Your task => Show all lines from the listing below that contain "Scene".

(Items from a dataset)
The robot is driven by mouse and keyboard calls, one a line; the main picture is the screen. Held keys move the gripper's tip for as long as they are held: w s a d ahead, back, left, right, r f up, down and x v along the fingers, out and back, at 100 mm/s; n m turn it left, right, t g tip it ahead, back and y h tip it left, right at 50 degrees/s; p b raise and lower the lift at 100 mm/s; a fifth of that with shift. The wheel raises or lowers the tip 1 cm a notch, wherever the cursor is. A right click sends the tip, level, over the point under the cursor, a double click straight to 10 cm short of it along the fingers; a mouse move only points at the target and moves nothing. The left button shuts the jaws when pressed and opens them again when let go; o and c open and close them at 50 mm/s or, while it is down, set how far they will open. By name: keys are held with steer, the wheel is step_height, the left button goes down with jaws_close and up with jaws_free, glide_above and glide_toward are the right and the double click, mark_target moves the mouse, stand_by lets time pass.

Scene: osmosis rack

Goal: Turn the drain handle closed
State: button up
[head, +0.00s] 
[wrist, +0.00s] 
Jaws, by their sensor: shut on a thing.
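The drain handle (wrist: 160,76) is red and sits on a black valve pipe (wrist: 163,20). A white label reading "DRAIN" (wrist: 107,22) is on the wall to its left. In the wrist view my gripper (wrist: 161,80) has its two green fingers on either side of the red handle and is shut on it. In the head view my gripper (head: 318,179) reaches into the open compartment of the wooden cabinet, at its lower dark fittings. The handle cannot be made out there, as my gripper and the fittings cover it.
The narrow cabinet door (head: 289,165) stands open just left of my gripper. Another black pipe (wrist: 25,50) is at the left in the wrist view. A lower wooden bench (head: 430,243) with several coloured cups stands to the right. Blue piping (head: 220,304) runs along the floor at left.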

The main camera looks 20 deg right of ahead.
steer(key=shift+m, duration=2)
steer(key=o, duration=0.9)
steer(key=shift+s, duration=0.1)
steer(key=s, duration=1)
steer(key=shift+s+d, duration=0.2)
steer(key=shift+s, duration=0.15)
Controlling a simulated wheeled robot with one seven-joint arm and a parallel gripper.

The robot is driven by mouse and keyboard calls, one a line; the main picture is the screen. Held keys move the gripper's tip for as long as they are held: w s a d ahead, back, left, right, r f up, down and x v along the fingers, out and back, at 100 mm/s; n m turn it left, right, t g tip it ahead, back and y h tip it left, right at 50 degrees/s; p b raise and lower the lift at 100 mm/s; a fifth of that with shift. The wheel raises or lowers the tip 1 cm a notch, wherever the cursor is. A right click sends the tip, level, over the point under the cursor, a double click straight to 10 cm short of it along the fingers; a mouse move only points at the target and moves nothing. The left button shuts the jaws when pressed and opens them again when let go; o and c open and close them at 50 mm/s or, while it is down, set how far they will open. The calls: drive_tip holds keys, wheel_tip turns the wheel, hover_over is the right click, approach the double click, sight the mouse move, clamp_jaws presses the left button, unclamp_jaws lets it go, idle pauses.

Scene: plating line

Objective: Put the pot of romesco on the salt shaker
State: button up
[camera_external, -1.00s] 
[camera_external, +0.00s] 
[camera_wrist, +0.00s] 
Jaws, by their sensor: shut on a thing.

Exercise solution =>
Scene: osmosis rack
Scene: plating line

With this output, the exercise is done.